The fee, which increased from $18.55 to $28.50 per credit hour, applies to up to 12 credit hours, and to students on main campus only, not online students or students off main campus.
“Our goal is to put every student account back into the same position as though that fee was never charged,” said Nathan Mortimer, UA’s chief financial officer.
In total, the University could be refunding up to $4.1 million; however, the amount each student is refunded will be affected by how much he or she receives in scholarships and financial aid.
Mortimer gave the example of, say, a student for whom scholarships cover the entire cost of attending UA, and how that student would not receive a refund, because he or she did not pay the increased facilities fee in the first place. A student who pays 100 percent out-of-pocket to attend UA, however, would receive the full refund.
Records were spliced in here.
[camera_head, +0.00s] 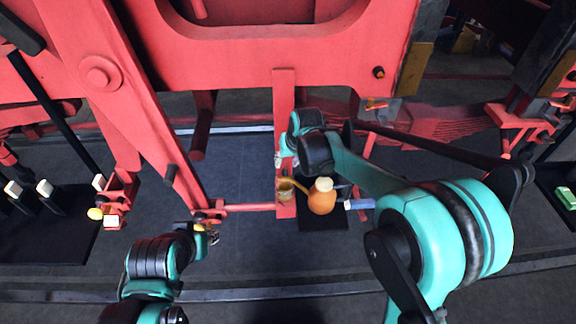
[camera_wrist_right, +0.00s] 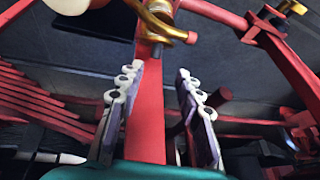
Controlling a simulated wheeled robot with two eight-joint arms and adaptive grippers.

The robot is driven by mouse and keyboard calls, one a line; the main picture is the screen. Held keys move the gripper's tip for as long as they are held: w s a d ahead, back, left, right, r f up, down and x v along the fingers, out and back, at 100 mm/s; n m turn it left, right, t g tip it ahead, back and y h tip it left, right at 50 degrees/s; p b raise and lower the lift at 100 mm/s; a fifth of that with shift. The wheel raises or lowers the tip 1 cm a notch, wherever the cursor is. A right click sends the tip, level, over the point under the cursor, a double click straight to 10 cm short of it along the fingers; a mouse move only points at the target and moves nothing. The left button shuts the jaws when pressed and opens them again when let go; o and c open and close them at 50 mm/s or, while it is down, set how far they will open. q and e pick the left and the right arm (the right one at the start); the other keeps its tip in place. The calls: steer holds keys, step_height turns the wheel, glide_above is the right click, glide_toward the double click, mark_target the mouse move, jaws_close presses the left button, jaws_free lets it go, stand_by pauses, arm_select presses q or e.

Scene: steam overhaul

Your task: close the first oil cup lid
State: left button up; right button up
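A brass oil cup (camera_head: 285,189) sits on a red vertical post (camera_head: 284,95), right of centre in the head view. In the right wrist view the brass cup (camera_wrist_right: 160,22) is beyond my fingertips at the top; I cannot make out its lid clearly. My right gripper (camera_wrist_right: 160,82) is open and empty in that view, its fingers on either side of the red post and apart from the cup. In the head view the right gripper (camera_head: 281,160) is just above the cup, partly hidden by its wrist. My left gripper (camera_head: 208,237) is low at left; its fingers are too small to read.
An orange, pale-capped container (camera_head: 322,199) stands on a dark tray (camera_head: 322,224) right beside the cup. A red horizontal rod (camera_head: 248,207) runs left from the post. Red beams (camera_head: 260,55) lie above. Open dark floor (camera_head: 240,165) shows left of the post.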

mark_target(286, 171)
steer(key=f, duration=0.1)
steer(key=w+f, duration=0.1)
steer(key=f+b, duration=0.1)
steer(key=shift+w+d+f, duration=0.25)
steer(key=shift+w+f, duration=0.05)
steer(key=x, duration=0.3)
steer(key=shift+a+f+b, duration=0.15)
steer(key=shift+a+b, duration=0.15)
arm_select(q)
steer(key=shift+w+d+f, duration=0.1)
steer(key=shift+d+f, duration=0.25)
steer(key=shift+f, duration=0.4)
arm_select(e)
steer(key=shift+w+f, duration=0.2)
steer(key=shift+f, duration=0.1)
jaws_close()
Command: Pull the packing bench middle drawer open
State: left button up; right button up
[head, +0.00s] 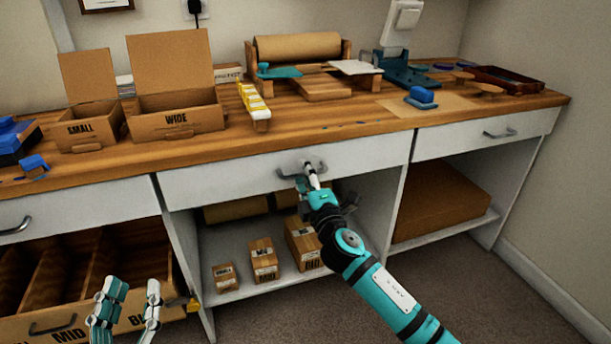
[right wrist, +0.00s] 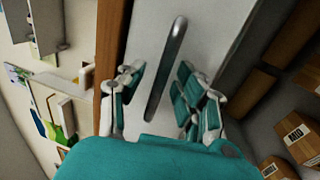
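The middle drawer (head: 230,184) of the packing bench has a white front and looks flush with its neighbours in the head view. Its grey bar handle (head: 318,167) is partly hidden by my right gripper (head: 308,180). In the right wrist view, the handle (right wrist: 167,70) lies between the two fingers of my right gripper (right wrist: 162,100), with visible space on each side. That gripper is open, and contact with the handle cannot be seen. My left gripper (head: 129,300) is open and empty at the lower left of the head view, well away from the middle drawer.
Small cartons (head: 264,260) stand on the shelf below the drawer. A divided wooden bin (head: 45,325) is at the lower left, near my left gripper. Open boxes (head: 175,125) and tools stand on the wooden benchtop (head: 350,128). A large carton (head: 440,200) sits below the right drawer (head: 485,134).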

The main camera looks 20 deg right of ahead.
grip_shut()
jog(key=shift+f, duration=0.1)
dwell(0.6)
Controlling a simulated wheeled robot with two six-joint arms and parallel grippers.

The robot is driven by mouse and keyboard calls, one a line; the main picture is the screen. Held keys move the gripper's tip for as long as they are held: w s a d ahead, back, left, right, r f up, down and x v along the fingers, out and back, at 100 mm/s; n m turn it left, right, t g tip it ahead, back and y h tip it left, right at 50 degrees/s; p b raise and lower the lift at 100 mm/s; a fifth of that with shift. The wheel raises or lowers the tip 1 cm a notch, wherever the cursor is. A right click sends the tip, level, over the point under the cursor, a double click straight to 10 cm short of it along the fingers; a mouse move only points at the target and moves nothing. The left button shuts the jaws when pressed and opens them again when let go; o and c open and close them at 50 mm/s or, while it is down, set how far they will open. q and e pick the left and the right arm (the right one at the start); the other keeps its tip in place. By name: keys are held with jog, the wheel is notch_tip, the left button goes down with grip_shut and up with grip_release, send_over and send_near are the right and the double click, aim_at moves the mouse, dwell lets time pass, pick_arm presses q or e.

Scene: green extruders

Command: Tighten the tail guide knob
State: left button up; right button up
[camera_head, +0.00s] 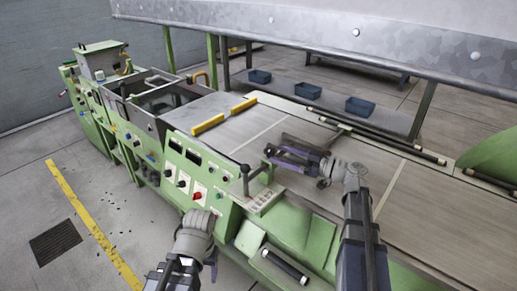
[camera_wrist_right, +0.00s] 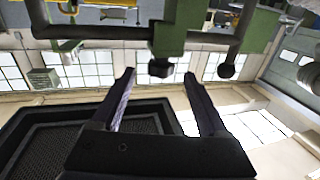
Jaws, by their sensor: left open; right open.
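My right gripper (camera_head: 270,157) is open and empty over the machine's top, beside a green bracket with a dark upright post and round black end (camera_head: 245,169). In the right wrist view, its two spread fingers (camera_wrist_right: 160,78) point at a green block (camera_wrist_right: 176,32). A black knob (camera_wrist_right: 160,68) under this block shows between the fingertips; I cannot tell its distance, and no contact is clear. Another black knob (camera_wrist_right: 227,71) hangs to the right, outside the fingers. I cannot tell for sure which is the tail guide knob. My left gripper (camera_head: 212,262) is low at the front, its fingers mostly hidden.
The green extruder's control panel (camera_head: 190,170) with buttons and a red switch (camera_head: 198,196) lies left of the right gripper. A small keypad box (camera_head: 263,202) stands just below it. A dark bar (camera_wrist_right: 140,34) crosses the wrist view.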

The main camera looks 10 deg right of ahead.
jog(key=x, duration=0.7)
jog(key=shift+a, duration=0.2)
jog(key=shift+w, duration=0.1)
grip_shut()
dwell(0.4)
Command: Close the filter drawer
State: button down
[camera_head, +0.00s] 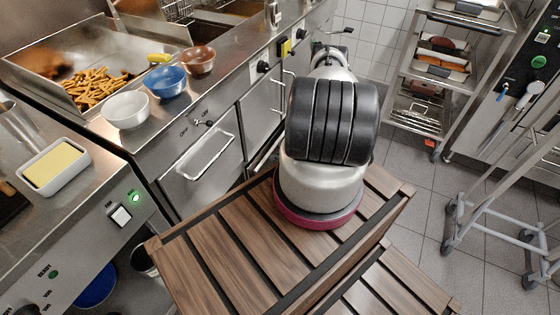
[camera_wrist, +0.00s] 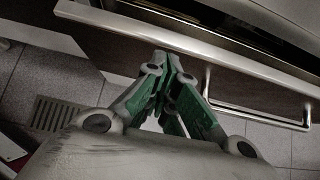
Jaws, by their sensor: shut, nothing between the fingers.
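In the wrist view, my gripper (camera_wrist: 168,72) is shut and empty, its green-sided fingers together and pointing at a steel drawer front with a bright top edge (camera_wrist: 215,52). I take this front for the filter drawer. A dark gap runs behind its top edge, so it seems to stand open. Its bar handle (camera_wrist: 258,115) is to the right of the fingers. The fingertips are close to the front; I cannot tell whether they touch it. In the head view, my arm hides the gripper and most of the area in front of it.
The fryer counter has a cabinet front with a handle (camera_head: 205,155) at left. White (camera_head: 126,110), blue (camera_head: 166,82) and brown (camera_head: 198,60) bowls stand on the counter. A rack (camera_head: 430,75) stands at the back right, a trolley (camera_head: 495,200) at right. Tiled floor between is clear.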

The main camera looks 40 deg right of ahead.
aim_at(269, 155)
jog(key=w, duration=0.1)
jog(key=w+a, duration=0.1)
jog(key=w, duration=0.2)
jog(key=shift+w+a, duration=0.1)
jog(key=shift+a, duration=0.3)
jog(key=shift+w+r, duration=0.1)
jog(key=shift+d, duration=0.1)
Mortimer says nearly all students reside somewhere in the middle of those two extremes, and that most of students’ credits, overall, will be refunded. This is because in the sequence of charges on students’ accounts, the facilities fee is near the end, so scholarships and other financial aid would be spent before reaching it, and the students would then likely have paid the increased fee out-of-pocket, and thereby receive the refund.
Bobby Csaky, a freshman, said he received an email from PNC bank notifying him he would receive $238.80, a full refund.
“I’ll give it to my dad,” Csaky said.
Music education student Elora Lowe, also a freshman, said she received an email from PNC already too, which told her she’d be getting the same amount as Csaky.
The final group of refunds, according to a UA press release, will be out by the end of the semester.
Two new trustees on board (and on Board)
Last Friday, March 25, the Governor’s Office of Ohio appointed two new members to the UA Board of Trustees: Joe Gingo, 71, and William Scala, 62, whose terms will end July 1, 2023 and July 1, 2024, respectively.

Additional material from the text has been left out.